Write out every entry exactly as given, but omit the pictures.
### Given data
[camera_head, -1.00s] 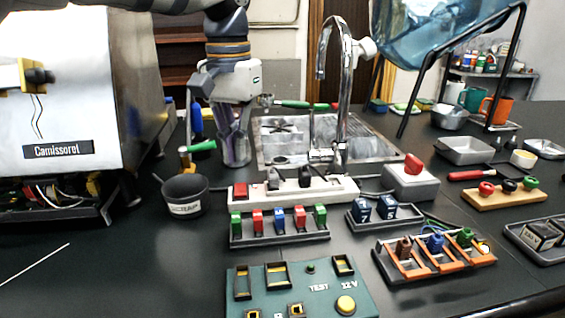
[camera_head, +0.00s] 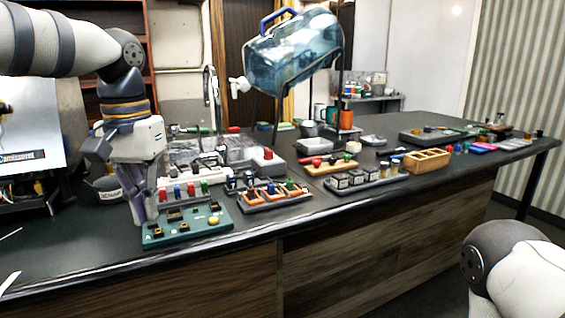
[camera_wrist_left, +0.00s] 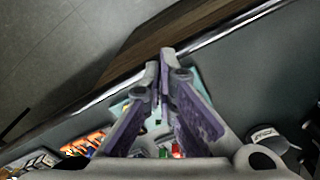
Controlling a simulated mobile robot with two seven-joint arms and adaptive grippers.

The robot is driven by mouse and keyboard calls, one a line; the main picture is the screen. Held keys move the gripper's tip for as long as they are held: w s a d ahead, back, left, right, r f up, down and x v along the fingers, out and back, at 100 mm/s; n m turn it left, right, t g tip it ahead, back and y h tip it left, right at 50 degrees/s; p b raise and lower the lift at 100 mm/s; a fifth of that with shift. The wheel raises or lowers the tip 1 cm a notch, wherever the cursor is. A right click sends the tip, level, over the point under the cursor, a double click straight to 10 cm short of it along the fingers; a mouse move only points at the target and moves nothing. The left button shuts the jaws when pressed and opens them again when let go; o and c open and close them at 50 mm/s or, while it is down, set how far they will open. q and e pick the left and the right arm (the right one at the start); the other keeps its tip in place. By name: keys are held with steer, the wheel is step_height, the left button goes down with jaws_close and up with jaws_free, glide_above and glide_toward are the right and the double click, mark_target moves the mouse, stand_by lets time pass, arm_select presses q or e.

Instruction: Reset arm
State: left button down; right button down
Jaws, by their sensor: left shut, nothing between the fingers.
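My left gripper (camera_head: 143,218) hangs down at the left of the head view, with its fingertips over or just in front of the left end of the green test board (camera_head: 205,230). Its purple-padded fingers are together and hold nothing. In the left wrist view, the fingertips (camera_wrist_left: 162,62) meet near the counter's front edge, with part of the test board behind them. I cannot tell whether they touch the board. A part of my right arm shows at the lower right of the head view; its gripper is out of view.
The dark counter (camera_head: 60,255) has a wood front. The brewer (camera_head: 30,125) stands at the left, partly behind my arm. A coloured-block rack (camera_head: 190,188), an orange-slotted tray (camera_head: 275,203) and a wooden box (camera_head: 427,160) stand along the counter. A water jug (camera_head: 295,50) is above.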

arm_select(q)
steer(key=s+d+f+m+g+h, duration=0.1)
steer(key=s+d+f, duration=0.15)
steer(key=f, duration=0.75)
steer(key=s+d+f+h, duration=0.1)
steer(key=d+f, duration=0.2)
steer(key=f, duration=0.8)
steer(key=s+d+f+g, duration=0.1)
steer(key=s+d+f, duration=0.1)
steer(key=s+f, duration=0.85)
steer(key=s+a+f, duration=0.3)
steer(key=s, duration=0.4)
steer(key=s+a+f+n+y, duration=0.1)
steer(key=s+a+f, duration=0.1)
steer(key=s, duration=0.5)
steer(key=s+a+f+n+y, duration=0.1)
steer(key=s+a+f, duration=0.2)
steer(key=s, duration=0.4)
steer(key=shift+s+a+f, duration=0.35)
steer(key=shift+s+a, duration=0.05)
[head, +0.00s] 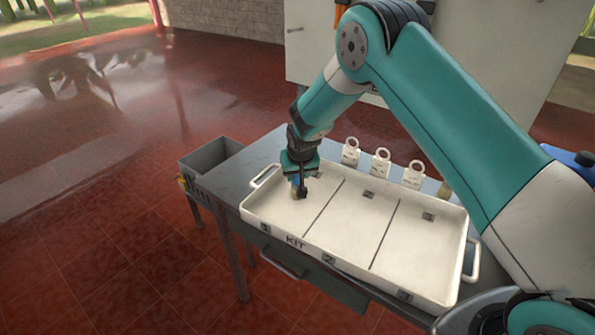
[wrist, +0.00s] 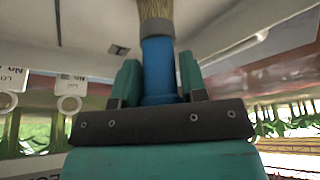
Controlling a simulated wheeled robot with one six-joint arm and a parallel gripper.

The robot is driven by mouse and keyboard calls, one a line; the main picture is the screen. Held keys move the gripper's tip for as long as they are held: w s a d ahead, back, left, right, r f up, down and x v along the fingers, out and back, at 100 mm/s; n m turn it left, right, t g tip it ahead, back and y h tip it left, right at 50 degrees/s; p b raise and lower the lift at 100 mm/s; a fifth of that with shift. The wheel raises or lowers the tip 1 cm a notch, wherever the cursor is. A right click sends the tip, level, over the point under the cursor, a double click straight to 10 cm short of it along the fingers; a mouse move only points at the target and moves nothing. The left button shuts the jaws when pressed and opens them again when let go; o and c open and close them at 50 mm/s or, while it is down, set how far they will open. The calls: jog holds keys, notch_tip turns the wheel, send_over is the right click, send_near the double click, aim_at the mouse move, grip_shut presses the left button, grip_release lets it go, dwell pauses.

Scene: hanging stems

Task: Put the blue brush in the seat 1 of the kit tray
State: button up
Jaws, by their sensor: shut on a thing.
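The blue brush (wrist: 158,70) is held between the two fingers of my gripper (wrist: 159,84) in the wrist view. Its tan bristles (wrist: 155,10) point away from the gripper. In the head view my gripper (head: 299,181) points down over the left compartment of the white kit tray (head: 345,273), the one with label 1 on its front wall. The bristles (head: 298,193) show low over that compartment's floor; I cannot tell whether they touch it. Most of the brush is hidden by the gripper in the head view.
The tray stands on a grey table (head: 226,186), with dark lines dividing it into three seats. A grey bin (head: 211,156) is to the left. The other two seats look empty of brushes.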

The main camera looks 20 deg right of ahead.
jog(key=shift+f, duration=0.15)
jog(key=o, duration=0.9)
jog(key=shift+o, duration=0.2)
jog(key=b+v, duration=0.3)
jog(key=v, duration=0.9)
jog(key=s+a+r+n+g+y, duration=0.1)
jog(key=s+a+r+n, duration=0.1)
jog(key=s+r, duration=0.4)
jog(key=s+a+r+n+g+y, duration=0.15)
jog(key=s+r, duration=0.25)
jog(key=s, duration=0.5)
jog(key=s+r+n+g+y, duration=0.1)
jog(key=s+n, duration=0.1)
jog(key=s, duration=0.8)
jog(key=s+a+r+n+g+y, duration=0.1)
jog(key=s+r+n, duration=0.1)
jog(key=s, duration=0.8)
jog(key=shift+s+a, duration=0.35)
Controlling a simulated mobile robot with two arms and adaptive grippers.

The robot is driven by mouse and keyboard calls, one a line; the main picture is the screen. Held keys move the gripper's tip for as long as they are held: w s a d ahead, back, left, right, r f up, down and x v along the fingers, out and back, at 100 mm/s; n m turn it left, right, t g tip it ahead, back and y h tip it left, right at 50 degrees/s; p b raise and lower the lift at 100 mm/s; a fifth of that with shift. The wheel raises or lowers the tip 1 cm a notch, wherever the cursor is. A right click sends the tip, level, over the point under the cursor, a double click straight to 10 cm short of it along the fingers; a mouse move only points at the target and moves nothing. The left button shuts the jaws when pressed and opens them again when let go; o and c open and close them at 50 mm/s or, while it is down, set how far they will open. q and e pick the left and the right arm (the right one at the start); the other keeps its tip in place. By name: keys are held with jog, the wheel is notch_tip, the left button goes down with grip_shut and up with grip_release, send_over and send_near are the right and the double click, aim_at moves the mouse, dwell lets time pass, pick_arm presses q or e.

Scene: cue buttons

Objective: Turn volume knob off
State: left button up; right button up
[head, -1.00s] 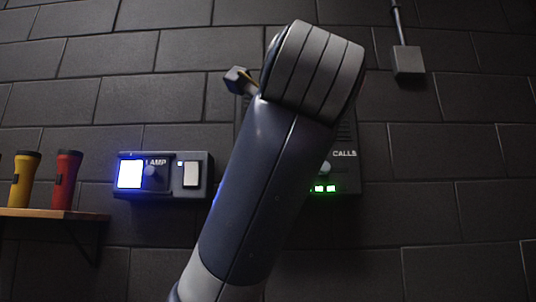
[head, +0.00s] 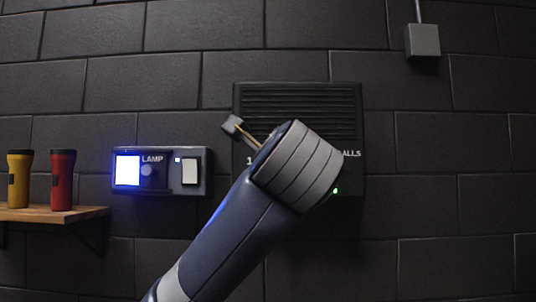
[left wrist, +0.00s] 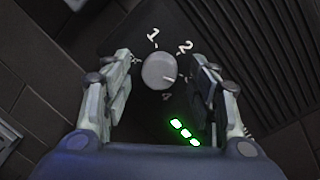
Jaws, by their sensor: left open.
######
| Correct output |
[camera_head, -1.00s] 
[camera_head, +0.00s] 
[camera_wrist_left, +0.00s] 
Controlling a simulated mobile robot with two seven-joint arms and adaptive grippers.

The robot is driven by mouse and keyboard calls, one a line; the main picture is the screen. Held keys move the gripper's tip for as long as they are held: w s a d ahead, back, left, right, r f up, down and x v along the fingers, out and back, at 100 mm/s; n m turn it left, right, t g tip it ahead, back and y h tip it left, right at 50 degrees/s; p b raise and lower the lift at 100 mm/s; a fifth of that with shift. The wheel raises or lowers the tip 1 cm a notch, wherever the cursor is. A right click sends the tip, level, over the point under the cursor, a double click straight to 10 cm short of it along the fingers; a mouse move only points at the target and moves nothing. The left button shuts the jaws when pressed and opens them again when let go; o and c open and close them at 50 mm/s or, while it is down, set how far they will open. q and e pick the left and the right arm (the right one at the start); the other keeps its tip in place. By name: keys are held with steer, the wheel is step_height, the left button goes down with jaws_close and up with jaws_free, glide_above and glide_toward are the right and the double click, mark_target moves the mouse, stand_by lets time pass, arm_select presses q or e.

Instruction: Reset arm
State: left button down; right button down
Jaws, by their sensor: left shut, nothing between the fingers.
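My left gripper (camera_head: 143,218) hangs down at the left of the head view, with its fingertips over or just in front of the left end of the green test board (camera_head: 205,230). Its purple-padded fingers are together and hold nothing. In the left wrist view, the fingertips (camera_wrist_left: 162,62) meet near the counter's front edge, with part of the test board behind them. I cannot tell whether they touch the board. A part of my right arm shows at the lower right of the head view; its gripper is out of view.
The dark counter (camera_head: 60,255) has a wood front. The brewer (camera_head: 30,125) stands at the left, partly behind my arm. A coloured-block rack (camera_head: 190,188), an orange-slotted tray (camera_head: 275,203) and a wooden box (camera_head: 427,160) stand along the counter. A water jug (camera_head: 295,50) is above.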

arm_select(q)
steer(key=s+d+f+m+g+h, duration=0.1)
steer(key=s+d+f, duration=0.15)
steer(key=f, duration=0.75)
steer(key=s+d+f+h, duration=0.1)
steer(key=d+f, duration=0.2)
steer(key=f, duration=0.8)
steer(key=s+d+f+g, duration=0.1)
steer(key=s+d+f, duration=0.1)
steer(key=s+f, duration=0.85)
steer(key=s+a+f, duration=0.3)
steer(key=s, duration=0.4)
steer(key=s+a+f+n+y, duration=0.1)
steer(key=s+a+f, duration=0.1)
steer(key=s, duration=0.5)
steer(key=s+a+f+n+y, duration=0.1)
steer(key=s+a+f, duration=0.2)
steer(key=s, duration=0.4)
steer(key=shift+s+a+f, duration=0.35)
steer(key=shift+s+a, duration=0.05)
[head, +0.00s] 
[wrist, +0.00s] 
Controlling a simulated wheeled robot with one six-joint arm and a parallel gripper.

The robot is driven by mouse and keyboard calls, one a line; the main picture is the screen. Held keys move the gripper's tip for as long as they are held: w s a d ahead, back, left, right, r f up, down and x v along the fingers, out and back, at 100 mm/s; n m turn it left, right, t g tip it ahead, back and y h tip it left, right at 50 degrees/s; p b raise and lower the lift at 100 mm/s; a fifth of that with shift. The wheel raises or lowers the tip 1 cm a notch, wherever the cursor is. A right click sends the tip, level, over the point under the cursor, a double click straight to 10 cm short of it along the fingers; a mouse move only points at the target and moves nothing. The left button shuts the jaws when pressed and opens them again when let go; o and c open and close them at 50 mm/s or, while it is down, set how far they will open. The calls: jog holds keys, notch_tip turns the wheel, send_over is the right click, send_near the double click, aim_at the mouse move, grip_shut presses the left button, grip_release lets it go, dwell pauses.

Scene: hanging stems

Task: Put the blue brush in the seat 1 of the kit tray
State: button up
Jaws, by their sensor: shut on a thing.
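The blue brush (wrist: 158,70) is held between the two fingers of my gripper (wrist: 159,84) in the wrist view. Its tan bristles (wrist: 155,10) point away from the gripper. In the head view my gripper (head: 299,181) points down over the left compartment of the white kit tray (head: 345,273), the one with label 1 on its front wall. The bristles (head: 298,193) show low over that compartment's floor; I cannot tell whether they touch it. Most of the brush is hidden by the gripper in the head view.
The tray stands on a grey table (head: 226,186), with dark lines dividing it into three seats. A grey bin (head: 211,156) is to the left. The other two seats look empty of brushes.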

The main camera looks 20 deg right of ahead.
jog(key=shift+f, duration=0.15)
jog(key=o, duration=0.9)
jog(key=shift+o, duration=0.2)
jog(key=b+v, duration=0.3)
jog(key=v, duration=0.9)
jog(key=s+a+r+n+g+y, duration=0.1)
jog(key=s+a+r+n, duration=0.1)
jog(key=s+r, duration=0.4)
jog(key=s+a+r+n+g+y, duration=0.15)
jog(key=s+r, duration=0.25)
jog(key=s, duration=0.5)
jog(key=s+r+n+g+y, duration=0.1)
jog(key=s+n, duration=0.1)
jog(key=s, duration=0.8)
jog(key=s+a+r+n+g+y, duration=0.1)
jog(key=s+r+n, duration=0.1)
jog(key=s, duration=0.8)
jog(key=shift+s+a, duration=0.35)
Controlling a simulated mobile robot with two arms and adaptive grippers.

The robot is driven by mouse and keyboard calls, one a line; the main picture is the screen. Held keys move the gripper's tip for as long as they are held: w s a d ahead, back, left, right, r f up, down and x v along the fingers, out and back, at 100 mm/s; n m turn it left, right, t g tip it ahead, back and y h tip it left, right at 50 degrees/s; p b raise and lower the lift at 100 mm/s; a fifth of that with shift. The wheel raises or lowers the tip 1 cm a notch, wherever the cursor is. A right click sends the tip, level, over the point under the cursor, a double click straight to 10 cm short of it along the fingers; a mouse move only points at the target and moves nothing. The left button shuts the jaws when pressed and opens them again when let go; o and c open and close them at 50 mm/s or, while it is down, set how far they will open. q and e pick the left and the right arm (the right one at the start); the other keeps its tip in place. By name: keys are held with jog, the wheel is notch_tip, the left button goes down with grip_shut and up with grip_release, send_over and send_near are the right and the double click, aim_at moves the mouse, dwell lets time pass, pick_arm presses q or e.

Scene: cue buttons

Objective: Turn volume knob off
State: left button up; right button up
[head, -1.00s] 
[head, +0.00s] 
[left wrist, +0.00s] 
Jaws, by their sensor: left open.

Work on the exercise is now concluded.